┌──

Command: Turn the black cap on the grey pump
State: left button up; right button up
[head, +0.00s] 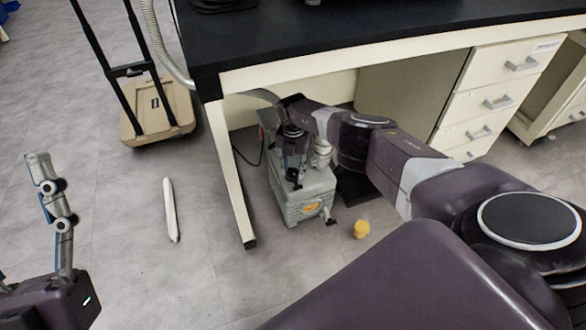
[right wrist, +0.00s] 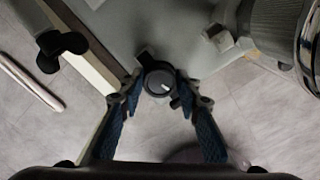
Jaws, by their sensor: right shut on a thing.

└──

Exercise aim: With the pictures left out, transcribe the material exactly.

Output of the task:
Command: Turn the black cap on the grey pump
State: left button up; right button up
[head, +0.00s] 
[right wrist, +0.00s] 
Jaws, by their sensor: right shut on a thing.

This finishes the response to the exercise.